REQUEST ::
Identify each line below that contains the word "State", and copy it out.

TASK DATA ::
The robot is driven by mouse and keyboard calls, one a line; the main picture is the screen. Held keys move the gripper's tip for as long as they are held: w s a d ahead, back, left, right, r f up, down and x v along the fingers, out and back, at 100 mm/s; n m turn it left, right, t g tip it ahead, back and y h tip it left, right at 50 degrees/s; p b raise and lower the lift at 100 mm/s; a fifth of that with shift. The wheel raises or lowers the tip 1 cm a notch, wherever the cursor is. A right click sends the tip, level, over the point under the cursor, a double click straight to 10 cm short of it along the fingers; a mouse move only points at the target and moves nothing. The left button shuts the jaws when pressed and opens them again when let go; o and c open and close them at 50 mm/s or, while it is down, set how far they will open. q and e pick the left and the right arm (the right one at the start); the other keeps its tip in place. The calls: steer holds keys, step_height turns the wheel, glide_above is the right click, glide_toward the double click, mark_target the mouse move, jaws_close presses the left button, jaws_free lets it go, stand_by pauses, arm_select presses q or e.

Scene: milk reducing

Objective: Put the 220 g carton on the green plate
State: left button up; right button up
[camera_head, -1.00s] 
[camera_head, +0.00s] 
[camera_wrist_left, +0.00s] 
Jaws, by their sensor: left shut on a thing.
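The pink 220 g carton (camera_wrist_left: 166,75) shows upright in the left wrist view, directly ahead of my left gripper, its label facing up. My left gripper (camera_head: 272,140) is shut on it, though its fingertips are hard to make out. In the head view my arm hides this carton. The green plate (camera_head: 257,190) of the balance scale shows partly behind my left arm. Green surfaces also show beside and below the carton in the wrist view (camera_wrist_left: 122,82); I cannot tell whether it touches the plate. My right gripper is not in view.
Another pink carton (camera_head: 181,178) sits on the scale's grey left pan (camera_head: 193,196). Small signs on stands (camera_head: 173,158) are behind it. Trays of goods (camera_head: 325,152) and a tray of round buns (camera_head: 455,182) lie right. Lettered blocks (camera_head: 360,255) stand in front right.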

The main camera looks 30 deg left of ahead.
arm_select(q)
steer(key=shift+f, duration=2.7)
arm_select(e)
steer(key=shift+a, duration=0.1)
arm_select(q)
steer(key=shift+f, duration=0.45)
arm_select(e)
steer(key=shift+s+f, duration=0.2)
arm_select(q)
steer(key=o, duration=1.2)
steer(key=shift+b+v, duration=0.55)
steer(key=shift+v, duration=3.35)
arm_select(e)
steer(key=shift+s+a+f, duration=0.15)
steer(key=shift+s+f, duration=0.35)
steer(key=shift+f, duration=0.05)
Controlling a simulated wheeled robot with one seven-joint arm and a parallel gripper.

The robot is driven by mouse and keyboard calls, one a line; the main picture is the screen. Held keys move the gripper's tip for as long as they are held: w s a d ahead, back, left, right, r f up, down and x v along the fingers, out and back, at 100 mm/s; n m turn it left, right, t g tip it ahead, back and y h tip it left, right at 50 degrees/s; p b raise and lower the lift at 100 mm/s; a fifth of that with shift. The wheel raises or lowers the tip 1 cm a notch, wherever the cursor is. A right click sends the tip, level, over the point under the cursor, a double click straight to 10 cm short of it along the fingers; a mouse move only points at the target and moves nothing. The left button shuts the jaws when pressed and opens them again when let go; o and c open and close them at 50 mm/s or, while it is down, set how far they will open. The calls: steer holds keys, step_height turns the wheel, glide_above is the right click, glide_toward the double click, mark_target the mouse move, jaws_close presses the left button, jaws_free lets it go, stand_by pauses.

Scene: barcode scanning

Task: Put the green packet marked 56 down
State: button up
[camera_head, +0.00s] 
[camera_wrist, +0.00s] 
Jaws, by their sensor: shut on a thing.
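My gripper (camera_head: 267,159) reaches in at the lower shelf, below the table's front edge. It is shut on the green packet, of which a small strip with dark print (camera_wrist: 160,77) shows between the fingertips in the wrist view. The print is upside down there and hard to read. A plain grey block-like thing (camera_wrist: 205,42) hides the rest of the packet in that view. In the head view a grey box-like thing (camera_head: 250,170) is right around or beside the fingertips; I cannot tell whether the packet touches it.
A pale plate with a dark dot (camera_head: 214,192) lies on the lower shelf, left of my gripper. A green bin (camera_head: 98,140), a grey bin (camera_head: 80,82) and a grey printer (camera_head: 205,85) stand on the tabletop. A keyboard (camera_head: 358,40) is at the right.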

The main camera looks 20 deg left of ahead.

REPLY ::
State: left button up; right button up
State: button up

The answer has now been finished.